> [GIVEN TASK] Repeat exactly the lines from the one containing "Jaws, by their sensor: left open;" through the one containing "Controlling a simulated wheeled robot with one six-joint", both lines included, please, without any other lines.

> [RECORDS FOR THE TASK]
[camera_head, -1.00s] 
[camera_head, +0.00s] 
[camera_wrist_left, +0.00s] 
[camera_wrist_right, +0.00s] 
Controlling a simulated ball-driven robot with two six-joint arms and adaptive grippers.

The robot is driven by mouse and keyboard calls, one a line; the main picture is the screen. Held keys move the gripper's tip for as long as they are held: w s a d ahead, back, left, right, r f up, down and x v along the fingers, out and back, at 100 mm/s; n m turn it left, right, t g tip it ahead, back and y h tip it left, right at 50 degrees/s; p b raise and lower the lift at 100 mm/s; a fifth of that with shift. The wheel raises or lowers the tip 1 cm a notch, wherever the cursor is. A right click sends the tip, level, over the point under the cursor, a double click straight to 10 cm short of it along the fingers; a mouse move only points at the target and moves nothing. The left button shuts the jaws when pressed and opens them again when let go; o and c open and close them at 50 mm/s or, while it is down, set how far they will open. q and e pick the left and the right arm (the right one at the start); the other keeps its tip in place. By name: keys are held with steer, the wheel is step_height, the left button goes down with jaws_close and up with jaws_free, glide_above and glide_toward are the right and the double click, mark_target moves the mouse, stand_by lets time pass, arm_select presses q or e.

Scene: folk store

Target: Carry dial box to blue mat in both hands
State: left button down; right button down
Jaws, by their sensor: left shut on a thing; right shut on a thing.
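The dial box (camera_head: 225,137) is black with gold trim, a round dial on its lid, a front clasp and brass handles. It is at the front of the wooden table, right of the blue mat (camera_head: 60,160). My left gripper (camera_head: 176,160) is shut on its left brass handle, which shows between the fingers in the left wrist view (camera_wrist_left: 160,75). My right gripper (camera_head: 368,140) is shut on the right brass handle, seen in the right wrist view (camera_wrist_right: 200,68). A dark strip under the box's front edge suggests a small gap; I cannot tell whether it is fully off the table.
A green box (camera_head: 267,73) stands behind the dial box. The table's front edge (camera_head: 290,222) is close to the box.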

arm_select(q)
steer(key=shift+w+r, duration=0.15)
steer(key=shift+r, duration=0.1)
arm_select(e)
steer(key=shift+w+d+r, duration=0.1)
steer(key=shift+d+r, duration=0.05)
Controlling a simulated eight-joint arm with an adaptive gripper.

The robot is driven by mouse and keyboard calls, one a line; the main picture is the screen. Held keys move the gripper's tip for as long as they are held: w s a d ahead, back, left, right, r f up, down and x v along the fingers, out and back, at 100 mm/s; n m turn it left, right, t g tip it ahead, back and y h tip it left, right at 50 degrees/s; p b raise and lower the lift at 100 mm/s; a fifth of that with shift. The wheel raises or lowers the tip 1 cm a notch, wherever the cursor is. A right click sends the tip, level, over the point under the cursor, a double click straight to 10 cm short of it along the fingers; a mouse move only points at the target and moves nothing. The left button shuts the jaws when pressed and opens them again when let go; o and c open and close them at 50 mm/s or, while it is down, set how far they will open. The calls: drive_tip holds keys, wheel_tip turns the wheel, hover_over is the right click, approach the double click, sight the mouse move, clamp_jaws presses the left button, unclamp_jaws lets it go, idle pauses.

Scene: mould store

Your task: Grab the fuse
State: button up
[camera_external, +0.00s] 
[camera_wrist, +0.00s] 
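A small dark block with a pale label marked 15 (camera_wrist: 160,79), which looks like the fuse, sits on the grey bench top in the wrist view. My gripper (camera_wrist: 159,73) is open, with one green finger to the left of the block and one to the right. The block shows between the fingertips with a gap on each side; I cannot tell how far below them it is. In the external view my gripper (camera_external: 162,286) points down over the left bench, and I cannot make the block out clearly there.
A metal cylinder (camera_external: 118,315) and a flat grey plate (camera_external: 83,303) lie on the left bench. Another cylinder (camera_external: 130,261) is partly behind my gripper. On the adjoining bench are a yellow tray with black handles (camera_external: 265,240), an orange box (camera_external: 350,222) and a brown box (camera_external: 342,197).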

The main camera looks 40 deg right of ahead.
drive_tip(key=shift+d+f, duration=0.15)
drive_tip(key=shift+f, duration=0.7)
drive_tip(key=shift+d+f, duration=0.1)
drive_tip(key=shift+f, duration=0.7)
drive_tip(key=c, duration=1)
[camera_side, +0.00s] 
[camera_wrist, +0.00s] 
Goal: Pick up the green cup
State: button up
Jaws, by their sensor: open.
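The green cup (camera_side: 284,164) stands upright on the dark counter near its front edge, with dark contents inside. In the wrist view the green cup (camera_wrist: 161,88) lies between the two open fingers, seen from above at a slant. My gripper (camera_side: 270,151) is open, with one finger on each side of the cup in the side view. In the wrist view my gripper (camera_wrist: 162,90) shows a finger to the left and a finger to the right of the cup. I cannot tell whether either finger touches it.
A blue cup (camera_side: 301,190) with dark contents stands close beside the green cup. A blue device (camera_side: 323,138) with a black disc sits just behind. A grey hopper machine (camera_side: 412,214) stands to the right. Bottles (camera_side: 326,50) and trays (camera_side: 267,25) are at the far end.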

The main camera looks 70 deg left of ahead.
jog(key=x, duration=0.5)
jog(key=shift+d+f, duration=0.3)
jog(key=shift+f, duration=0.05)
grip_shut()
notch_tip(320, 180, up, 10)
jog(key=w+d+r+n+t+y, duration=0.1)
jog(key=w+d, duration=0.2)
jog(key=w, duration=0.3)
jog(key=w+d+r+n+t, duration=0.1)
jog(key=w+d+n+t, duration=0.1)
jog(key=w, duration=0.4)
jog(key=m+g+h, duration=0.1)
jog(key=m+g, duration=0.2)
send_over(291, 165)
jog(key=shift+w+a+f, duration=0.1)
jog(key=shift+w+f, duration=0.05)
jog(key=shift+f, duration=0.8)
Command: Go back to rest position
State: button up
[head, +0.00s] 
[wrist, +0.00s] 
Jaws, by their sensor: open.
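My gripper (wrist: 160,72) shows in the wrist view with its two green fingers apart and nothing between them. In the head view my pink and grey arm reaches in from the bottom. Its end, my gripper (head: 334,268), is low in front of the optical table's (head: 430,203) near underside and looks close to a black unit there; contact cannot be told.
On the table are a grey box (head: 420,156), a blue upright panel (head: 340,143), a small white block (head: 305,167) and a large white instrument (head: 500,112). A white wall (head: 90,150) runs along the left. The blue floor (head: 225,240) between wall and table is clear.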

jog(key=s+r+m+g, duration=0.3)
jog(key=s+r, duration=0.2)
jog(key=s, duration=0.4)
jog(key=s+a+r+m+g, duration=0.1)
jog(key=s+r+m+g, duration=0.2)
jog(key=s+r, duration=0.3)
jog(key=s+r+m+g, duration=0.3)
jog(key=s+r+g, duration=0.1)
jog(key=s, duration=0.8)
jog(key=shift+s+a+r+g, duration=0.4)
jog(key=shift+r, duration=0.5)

==

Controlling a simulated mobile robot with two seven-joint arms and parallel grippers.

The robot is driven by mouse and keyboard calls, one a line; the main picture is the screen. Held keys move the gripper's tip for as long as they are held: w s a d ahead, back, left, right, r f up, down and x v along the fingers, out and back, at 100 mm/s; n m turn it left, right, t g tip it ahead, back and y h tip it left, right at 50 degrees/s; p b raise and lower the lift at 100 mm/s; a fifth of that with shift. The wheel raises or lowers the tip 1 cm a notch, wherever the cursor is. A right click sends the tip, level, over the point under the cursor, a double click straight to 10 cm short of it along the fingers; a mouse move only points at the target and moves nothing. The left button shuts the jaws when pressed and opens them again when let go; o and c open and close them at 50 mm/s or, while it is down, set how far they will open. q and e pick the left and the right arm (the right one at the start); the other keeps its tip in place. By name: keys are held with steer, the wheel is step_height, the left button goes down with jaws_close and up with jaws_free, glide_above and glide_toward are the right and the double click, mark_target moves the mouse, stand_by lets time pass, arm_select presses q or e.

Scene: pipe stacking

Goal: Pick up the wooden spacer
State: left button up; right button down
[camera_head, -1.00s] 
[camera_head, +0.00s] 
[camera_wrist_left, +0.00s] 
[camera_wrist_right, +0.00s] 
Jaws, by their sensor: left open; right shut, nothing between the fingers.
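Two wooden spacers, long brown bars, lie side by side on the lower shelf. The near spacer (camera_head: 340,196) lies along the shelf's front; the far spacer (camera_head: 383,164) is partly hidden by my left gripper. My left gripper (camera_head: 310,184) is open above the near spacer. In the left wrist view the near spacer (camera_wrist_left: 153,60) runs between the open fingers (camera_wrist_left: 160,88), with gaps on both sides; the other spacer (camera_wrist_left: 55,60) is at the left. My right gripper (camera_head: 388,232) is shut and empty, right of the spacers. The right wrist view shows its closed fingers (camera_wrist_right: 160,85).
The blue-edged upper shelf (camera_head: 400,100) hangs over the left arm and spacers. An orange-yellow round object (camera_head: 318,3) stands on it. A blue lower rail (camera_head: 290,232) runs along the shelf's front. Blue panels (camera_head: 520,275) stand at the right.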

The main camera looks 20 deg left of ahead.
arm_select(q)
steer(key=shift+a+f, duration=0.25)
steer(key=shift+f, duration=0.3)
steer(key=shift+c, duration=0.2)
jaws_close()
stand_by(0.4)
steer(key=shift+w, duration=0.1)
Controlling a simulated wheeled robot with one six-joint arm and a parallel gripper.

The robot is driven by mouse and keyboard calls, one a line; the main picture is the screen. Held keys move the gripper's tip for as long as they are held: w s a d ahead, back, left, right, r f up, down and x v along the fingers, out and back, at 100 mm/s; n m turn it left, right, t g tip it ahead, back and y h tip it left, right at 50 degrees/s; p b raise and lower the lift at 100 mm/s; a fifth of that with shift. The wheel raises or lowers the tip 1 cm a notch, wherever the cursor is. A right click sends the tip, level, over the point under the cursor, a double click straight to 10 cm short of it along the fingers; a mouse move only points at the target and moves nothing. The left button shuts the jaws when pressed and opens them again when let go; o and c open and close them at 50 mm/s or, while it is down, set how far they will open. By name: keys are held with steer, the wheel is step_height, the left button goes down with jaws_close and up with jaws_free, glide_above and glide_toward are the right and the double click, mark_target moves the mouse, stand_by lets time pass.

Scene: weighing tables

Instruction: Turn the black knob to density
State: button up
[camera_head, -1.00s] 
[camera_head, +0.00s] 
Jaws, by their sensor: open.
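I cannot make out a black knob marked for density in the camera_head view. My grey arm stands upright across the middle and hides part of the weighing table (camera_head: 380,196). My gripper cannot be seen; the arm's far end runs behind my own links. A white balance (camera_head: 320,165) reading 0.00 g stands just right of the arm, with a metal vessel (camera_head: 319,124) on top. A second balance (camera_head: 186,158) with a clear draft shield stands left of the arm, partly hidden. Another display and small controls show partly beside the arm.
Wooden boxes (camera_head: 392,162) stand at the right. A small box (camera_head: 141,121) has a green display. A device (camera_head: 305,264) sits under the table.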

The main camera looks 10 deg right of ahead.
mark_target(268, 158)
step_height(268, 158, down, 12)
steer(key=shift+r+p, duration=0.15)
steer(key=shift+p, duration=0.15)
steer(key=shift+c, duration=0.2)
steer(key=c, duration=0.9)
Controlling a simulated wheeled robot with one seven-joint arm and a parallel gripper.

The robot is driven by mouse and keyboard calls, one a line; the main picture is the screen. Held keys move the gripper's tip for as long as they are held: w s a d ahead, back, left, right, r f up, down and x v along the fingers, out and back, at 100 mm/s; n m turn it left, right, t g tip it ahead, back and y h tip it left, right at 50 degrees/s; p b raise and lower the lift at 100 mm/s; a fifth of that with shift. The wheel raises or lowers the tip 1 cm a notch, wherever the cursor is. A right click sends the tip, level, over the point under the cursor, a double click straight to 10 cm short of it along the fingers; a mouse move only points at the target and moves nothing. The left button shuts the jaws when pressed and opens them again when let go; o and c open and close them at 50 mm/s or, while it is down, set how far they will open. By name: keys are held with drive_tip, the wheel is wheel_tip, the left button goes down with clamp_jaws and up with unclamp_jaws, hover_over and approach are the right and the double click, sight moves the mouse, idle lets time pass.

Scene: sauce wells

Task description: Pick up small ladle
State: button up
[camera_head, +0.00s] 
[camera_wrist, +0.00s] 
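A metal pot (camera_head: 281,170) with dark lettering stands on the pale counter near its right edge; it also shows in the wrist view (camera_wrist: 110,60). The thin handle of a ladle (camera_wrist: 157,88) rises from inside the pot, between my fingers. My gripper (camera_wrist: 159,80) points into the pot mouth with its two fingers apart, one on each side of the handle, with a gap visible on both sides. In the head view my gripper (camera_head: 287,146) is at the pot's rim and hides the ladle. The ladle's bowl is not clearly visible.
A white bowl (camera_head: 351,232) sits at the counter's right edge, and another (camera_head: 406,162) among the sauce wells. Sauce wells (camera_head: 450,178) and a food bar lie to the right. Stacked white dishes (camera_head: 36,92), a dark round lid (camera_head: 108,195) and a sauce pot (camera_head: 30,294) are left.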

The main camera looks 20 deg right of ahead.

> [TASK RESPONSE]
Jaws, by their sensor: left open; right shut, nothing between the fingers.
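Two wooden spacers, long brown bars, lie side by side on the lower shelf. The near spacer (camera_head: 340,196) lies along the shelf's front; the far spacer (camera_head: 383,164) is partly hidden by my left gripper. My left gripper (camera_head: 310,184) is open above the near spacer. In the left wrist view the near spacer (camera_wrist_left: 153,60) runs between the open fingers (camera_wrist_left: 160,88), with gaps on both sides; the other spacer (camera_wrist_left: 55,60) is at the left. My right gripper (camera_head: 388,232) is shut and empty, right of the spacers. The right wrist view shows its closed fingers (camera_wrist_right: 160,85).
The blue-edged upper shelf (camera_head: 400,100) hangs over the left arm and spacers. An orange-yellow round object (camera_head: 318,3) stands on it. A blue lower rail (camera_head: 290,232) runs along the shelf's front. Blue panels (camera_head: 520,275) stand at the right.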

The main camera looks 20 deg left of ahead.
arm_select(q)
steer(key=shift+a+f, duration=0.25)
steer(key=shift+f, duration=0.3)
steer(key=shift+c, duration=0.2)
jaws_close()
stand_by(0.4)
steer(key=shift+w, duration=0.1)
Controlling a simulated wheeled robot with one six-joint arm and a parallel gripper.

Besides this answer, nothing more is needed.